Miller was the one player on the field who may have been torn as to which side performed better in the drill. That's because he started out on the defensive line with the first-team defense but then later moved to the other side of the ball to play fullback with the third-team offense. Morris said that the young lineman is one of two defensive players the team has recently taken a look at as a blocker in short-yardage situations, in addition to linebacker Adam Hayward.
"He did it a little bit in Texas," said Morris of Miller. "We've been trying to get a little punch back there with Roy and he's always a willing guy to do some stuff like that. You've also seen Hayward back there a little bit, doing a little fullback in short-yardage periods. Those two...the more roles you can create for people on game day the more roster spots you can have. It makes it better for us on special teams, it makes it better for us as a team period. Hayward loves playing football and Roy loves an opportunity."
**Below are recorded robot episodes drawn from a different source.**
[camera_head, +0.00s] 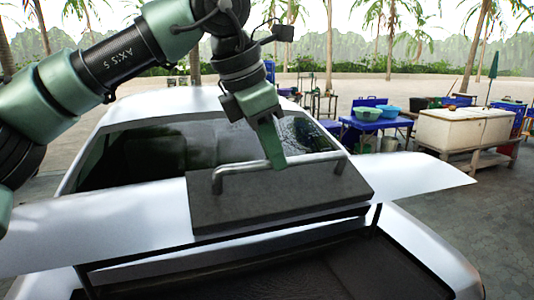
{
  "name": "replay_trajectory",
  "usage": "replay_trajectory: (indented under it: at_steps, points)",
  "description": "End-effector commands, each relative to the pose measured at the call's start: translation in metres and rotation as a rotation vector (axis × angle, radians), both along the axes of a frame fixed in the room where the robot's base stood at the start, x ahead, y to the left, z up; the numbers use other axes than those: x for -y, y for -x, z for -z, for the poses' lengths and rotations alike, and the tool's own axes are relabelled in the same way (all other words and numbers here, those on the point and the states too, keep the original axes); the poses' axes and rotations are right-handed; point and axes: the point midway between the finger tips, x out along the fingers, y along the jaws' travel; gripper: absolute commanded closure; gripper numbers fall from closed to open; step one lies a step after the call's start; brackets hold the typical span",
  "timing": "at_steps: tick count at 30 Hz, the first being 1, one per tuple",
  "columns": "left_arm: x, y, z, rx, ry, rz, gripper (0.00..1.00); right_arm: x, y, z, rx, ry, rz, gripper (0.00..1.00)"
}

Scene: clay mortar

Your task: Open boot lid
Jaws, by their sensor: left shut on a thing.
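The white boot lid (115,232) of a white car (150,106) spans the lower middle of the head view. It is raised, with a gap under its edge and the dark boot interior (290,278) showing below. A dark grey block (300,203) sits on the lid and carries a grey metal bar handle (240,170). My left gripper (276,160) comes down from above and is shut on the handle, right of its middle. The fingers hide part of the bar. My right gripper is not in view.
The rear window (170,150) lies behind the lid. Farther back right are a blue table (375,122) with basins and a pale chest (462,128) on a wooden stand. Paved ground (430,212) right of the car is clear.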

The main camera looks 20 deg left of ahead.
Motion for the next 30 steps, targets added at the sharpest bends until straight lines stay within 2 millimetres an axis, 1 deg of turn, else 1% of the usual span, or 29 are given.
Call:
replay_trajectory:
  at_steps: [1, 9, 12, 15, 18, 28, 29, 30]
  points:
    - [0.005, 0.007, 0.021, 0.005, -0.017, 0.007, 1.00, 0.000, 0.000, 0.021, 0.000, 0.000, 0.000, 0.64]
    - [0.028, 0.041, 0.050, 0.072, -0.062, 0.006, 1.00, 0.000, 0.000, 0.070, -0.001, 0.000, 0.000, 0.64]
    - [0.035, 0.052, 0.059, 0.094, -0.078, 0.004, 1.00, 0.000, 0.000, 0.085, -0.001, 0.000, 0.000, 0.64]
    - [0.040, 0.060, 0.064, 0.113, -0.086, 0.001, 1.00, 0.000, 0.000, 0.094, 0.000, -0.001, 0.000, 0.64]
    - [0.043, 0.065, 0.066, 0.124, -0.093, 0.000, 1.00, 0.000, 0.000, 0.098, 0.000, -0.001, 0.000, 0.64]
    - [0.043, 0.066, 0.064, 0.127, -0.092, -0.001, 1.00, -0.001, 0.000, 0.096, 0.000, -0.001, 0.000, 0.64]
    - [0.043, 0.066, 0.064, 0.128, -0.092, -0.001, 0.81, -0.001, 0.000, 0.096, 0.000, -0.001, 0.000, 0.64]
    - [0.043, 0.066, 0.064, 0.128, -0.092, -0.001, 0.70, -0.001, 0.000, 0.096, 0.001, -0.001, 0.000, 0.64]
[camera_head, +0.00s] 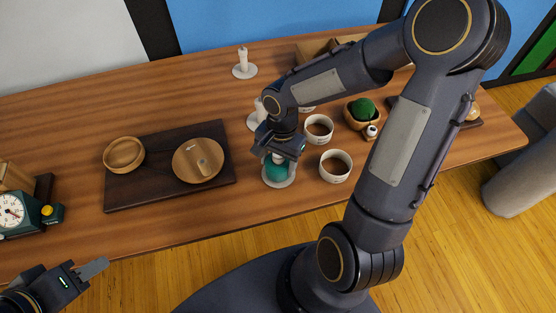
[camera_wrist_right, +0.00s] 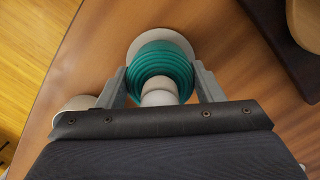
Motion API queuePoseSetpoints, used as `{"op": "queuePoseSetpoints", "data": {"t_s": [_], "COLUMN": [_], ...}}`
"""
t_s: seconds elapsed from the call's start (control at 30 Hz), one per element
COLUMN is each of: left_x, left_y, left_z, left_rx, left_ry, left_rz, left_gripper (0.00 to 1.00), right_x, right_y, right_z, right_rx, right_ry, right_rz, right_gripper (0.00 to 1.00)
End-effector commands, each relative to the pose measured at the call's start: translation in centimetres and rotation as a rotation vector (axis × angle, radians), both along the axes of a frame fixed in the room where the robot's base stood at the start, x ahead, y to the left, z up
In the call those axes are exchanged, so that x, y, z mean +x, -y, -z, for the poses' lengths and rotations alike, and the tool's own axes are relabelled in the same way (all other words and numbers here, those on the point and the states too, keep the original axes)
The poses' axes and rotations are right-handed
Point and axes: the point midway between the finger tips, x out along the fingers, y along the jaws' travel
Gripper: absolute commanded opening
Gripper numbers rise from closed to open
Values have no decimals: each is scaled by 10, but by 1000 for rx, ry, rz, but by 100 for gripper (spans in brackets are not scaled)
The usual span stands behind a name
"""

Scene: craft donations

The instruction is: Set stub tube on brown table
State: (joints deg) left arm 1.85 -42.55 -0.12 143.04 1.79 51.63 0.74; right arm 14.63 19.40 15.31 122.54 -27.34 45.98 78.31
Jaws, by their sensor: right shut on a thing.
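A teal ribbed piece (camera_head: 277,172) sits around a white post on a round white base (camera_wrist_right: 137,46), near the table's front edge. In the wrist view the teal piece (camera_wrist_right: 163,65) lies between the fingers of my right gripper (camera_wrist_right: 162,84), which is shut on it. A small brownish-grey piece (camera_head: 203,166), perhaps the stub tube, lies on a round wooden plate (camera_head: 185,172); I cannot tell for sure. The brown table (camera_head: 80,110) spans the view. My left gripper (camera_head: 93,269) is in front of the table at lower left, touching nothing; its opening is unclear.
The plate and a wooden bowl (camera_head: 124,154) stand on a dark board (camera_head: 150,192). White stands (camera_head: 243,66) are behind. A green scale (camera_head: 22,212) is at left. The table's back left is clear.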

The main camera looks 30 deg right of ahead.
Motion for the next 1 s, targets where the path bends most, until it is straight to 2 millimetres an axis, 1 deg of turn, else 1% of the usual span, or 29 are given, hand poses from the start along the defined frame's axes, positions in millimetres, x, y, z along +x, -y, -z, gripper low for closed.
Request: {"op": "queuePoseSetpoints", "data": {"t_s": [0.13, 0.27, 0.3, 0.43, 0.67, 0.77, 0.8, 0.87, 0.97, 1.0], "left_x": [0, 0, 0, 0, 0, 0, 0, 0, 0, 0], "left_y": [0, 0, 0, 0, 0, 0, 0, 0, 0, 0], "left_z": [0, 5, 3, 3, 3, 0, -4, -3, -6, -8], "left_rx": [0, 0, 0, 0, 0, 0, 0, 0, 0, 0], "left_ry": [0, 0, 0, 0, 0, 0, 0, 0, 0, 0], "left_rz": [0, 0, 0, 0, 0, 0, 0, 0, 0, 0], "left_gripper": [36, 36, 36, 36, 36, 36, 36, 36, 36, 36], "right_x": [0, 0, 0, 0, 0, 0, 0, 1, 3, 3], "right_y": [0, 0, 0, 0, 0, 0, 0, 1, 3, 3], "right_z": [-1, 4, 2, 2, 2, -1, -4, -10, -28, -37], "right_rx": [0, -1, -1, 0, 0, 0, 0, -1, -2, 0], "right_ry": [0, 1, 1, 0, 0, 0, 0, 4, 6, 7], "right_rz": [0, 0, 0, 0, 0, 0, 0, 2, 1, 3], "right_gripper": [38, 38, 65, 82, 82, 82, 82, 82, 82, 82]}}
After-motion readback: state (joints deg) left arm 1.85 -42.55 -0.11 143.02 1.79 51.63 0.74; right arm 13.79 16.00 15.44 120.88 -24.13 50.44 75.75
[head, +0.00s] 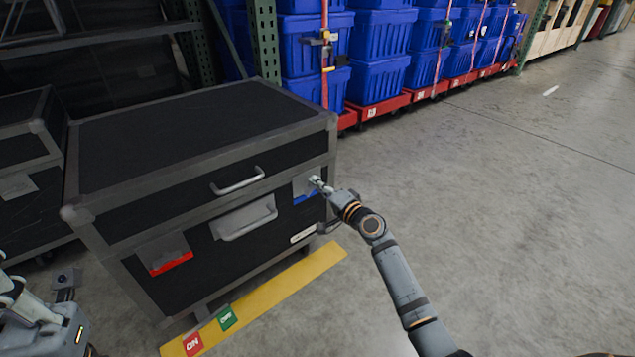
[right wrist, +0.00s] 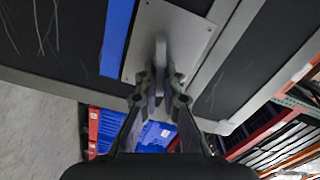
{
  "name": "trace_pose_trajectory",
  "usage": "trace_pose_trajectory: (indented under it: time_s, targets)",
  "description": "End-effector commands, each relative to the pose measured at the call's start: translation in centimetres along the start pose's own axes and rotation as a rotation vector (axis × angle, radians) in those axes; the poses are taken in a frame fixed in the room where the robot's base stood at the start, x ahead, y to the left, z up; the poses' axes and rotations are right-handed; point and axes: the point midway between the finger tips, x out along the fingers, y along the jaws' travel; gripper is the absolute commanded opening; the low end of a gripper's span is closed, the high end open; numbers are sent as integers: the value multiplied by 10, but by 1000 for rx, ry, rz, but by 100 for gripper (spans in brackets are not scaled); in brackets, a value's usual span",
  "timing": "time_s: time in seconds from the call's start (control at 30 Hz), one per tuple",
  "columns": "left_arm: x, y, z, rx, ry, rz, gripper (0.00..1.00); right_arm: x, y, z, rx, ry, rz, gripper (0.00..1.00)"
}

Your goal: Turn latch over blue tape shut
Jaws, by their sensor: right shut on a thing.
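A black case (head: 200,130) with grey edges stands at the left. On its front right is a metal latch plate (head: 301,185) with blue tape (head: 305,198) under it. In the right wrist view the plate (right wrist: 190,40) carries a grey latch tab (right wrist: 161,50), and the blue tape (right wrist: 117,38) lies beside it. My right gripper (head: 317,182) is at the plate; its fingers (right wrist: 160,82) are closed on the latch tab, partly hiding it. My left gripper (head: 15,290) is at the lower left edge, away from the case's latches; its fingers are not clear.
Another latch plate with red tape (head: 171,262) is at the case's front left. Two handles (head: 238,184) sit between them. A yellow floor strip (head: 270,298) with red and green labels runs before the case. Blue totes (head: 380,40) stand behind. Floor at right is clear.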

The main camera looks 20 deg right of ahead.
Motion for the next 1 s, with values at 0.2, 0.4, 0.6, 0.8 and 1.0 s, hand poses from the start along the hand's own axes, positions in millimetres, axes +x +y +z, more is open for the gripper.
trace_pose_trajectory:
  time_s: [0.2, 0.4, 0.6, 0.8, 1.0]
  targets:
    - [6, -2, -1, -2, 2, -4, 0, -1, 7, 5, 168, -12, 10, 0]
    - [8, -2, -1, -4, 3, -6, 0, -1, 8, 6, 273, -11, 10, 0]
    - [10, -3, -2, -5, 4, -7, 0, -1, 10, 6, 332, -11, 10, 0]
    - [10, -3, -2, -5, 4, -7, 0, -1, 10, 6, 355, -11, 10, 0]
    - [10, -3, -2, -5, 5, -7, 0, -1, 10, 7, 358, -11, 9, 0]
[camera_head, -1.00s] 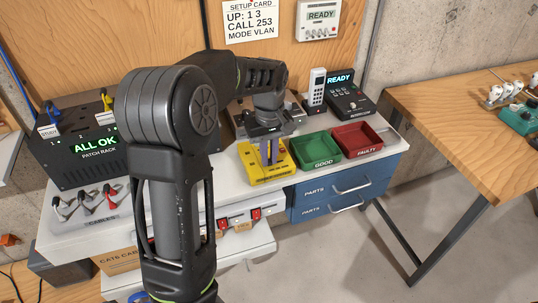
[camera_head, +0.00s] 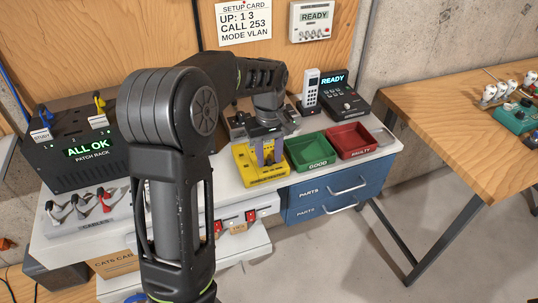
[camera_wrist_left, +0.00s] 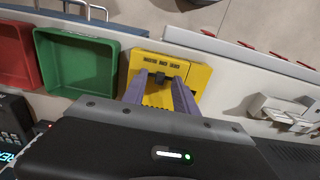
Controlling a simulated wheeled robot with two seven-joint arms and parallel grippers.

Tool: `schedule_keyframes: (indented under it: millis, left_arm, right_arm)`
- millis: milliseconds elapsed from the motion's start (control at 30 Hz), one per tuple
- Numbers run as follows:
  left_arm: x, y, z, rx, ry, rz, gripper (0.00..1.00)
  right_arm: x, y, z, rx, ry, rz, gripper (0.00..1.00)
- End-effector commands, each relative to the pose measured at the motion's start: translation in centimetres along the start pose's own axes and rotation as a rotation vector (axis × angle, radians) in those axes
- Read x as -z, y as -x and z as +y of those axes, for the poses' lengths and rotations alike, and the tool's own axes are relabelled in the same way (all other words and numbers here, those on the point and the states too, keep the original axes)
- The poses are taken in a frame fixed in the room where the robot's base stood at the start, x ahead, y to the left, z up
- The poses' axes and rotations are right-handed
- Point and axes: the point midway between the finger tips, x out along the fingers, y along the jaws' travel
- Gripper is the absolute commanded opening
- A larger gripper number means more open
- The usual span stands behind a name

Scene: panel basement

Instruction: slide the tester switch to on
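The yellow tester (camera_head: 262,177) lies on the white bench, left of the green GOOD tray; it also shows in the wrist view (camera_wrist_left: 202,84). My left gripper (camera_head: 265,153) reaches down over it from behind. In the wrist view the two purple-grey fingers (camera_wrist_left: 161,82) stand apart. A small dark switch knob (camera_wrist_left: 160,78) on the tester sits between their tips, with a gap seemingly on each side. Whether a finger touches the knob or tester cannot be told. My right gripper is not in view.
Right of the tester are the green GOOD tray (camera_head: 309,164) and red FAULTY tray (camera_head: 351,153). A phone (camera_head: 310,90) and a dark READY device (camera_head: 344,101) stand behind. The patch rack (camera_head: 80,158) and cable tray (camera_head: 88,222) are at left. Blue drawers (camera_head: 305,211) sit below.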

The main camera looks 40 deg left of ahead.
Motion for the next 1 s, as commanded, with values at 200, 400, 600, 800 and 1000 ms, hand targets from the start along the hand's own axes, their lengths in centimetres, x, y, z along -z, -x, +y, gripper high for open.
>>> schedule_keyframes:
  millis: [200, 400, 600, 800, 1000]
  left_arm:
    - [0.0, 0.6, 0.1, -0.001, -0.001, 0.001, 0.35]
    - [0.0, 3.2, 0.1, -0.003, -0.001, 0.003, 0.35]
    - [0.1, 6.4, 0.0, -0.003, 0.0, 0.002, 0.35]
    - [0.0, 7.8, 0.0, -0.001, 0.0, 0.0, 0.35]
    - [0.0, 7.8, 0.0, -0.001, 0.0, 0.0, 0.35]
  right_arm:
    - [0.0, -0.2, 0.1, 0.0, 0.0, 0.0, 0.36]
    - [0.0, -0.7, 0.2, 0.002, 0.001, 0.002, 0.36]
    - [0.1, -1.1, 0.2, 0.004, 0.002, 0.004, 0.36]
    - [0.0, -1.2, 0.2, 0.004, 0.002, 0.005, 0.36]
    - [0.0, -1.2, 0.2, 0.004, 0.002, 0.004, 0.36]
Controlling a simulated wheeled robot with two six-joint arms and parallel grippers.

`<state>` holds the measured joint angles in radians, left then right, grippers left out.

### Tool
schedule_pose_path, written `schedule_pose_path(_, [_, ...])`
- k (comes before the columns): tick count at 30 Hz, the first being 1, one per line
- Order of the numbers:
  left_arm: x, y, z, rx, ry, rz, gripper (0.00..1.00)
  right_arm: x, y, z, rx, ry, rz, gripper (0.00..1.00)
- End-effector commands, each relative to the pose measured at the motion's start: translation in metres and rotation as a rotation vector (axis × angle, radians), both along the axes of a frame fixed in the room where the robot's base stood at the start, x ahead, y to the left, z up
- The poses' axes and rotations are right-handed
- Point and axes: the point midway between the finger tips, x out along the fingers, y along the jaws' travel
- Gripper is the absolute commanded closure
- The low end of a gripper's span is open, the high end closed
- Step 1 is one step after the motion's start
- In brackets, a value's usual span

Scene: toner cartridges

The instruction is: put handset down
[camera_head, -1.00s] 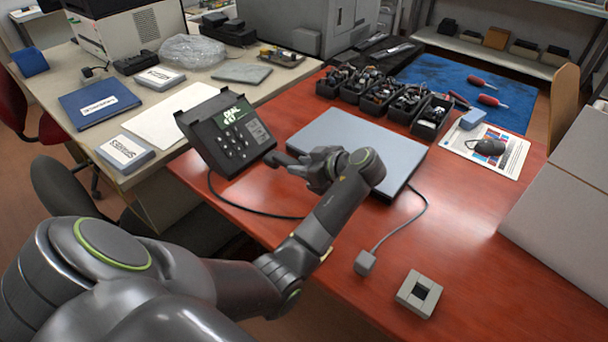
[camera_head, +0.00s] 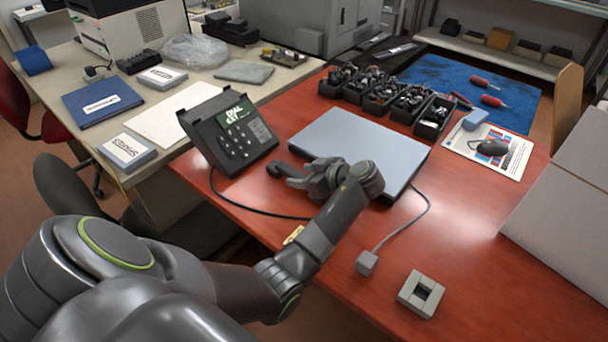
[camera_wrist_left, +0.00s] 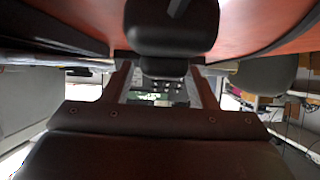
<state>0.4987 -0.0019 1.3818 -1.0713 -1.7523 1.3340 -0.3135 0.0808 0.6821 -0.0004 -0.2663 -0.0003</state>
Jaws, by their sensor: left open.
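The black desk phone (camera_head: 228,130) with a green-lit display and keys stands tilted at the left edge of the red desk. Its keypad shows small in the left wrist view (camera_wrist_left: 165,86). My left gripper (camera_head: 285,172) is just right of and in front of the phone, low over the desk. In the left wrist view its two fingers (camera_wrist_left: 163,88) stand apart. A dark handset-like piece (camera_wrist_left: 172,28) with a rounded block at each end shows there, against the red desk and in line with the finger gap. I cannot tell whether it touches the desk. My right gripper is out of view.
A closed grey laptop (camera_head: 362,145) lies right behind my left gripper. A black cord (camera_head: 250,210) runs from the phone along the desk. A grey cable end (camera_head: 366,263) and a square grey frame (camera_head: 421,294) lie at the front.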

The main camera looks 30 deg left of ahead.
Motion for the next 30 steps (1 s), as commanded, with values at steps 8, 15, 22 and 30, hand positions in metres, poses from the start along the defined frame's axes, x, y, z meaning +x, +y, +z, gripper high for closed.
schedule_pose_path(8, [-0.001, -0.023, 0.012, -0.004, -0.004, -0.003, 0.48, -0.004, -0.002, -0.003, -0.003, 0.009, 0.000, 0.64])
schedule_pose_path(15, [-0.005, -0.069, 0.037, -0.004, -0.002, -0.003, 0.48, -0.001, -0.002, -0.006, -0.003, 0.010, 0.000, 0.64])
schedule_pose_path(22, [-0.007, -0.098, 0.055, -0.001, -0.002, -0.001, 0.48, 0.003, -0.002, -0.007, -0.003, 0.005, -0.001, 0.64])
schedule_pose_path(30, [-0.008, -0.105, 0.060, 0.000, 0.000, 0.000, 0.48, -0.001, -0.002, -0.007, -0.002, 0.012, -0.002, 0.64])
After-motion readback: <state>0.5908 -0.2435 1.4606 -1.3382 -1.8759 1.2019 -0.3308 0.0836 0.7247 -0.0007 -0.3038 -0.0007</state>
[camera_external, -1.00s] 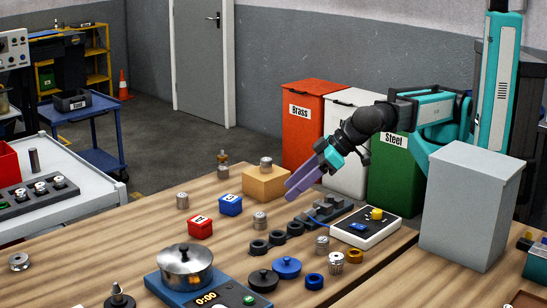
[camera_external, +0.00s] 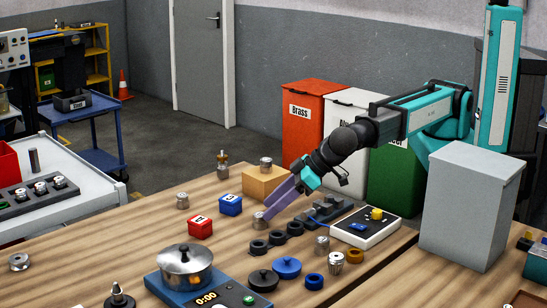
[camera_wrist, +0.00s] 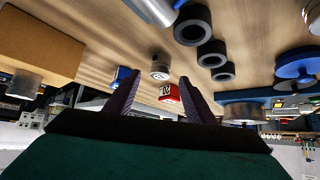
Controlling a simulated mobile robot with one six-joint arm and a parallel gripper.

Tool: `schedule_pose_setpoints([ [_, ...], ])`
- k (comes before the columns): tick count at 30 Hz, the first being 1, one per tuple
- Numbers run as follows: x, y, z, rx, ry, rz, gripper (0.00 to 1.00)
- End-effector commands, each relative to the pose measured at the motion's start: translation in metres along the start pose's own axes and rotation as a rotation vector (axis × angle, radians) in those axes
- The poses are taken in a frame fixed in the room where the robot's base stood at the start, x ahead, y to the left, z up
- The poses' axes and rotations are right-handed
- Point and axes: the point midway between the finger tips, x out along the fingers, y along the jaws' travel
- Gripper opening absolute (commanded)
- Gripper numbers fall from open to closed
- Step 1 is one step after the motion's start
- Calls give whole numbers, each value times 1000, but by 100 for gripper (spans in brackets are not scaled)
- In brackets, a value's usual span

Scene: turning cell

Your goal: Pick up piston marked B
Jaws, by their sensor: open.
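Several small metal pistons stand on the wooden table, and no letter B is legible on any of them. Contact cannot be told.
A red box (camera_external: 200,227) and a blue box (camera_external: 231,205) stand left of my gripper. Black rings (camera_external: 277,238) lie in front. A dark grey fixture (camera_external: 330,209) and a white control box (camera_external: 366,230) are to the right. A pot (camera_external: 185,268) stands nearer the camera.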

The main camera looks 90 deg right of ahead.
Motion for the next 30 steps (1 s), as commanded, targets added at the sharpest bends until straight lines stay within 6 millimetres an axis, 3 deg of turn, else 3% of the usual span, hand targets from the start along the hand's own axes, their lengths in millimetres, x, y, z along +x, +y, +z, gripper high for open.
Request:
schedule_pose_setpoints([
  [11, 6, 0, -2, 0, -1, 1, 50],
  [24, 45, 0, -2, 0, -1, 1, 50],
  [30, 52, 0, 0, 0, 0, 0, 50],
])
All 80 players on the team clearly loved the opportunity to hit for the first time since the end of the 2009 season. Pads and contact are prohibited by the NFL during the offseason, and while they are allowed during training camp coaches try not to overdo the fully live action. Injuries are a part of the game but nobody wants to hurt their own players.
Every now and then, though, you have to go fully live, and coaches simply hope their players respond with as much enthusiasm as the Bucs showed on Wednesday morning.
"That was an intense, physical, violent morning session. Both O and D-Lines were stout. Those are the practices that build and reveal character, and that was a nice one."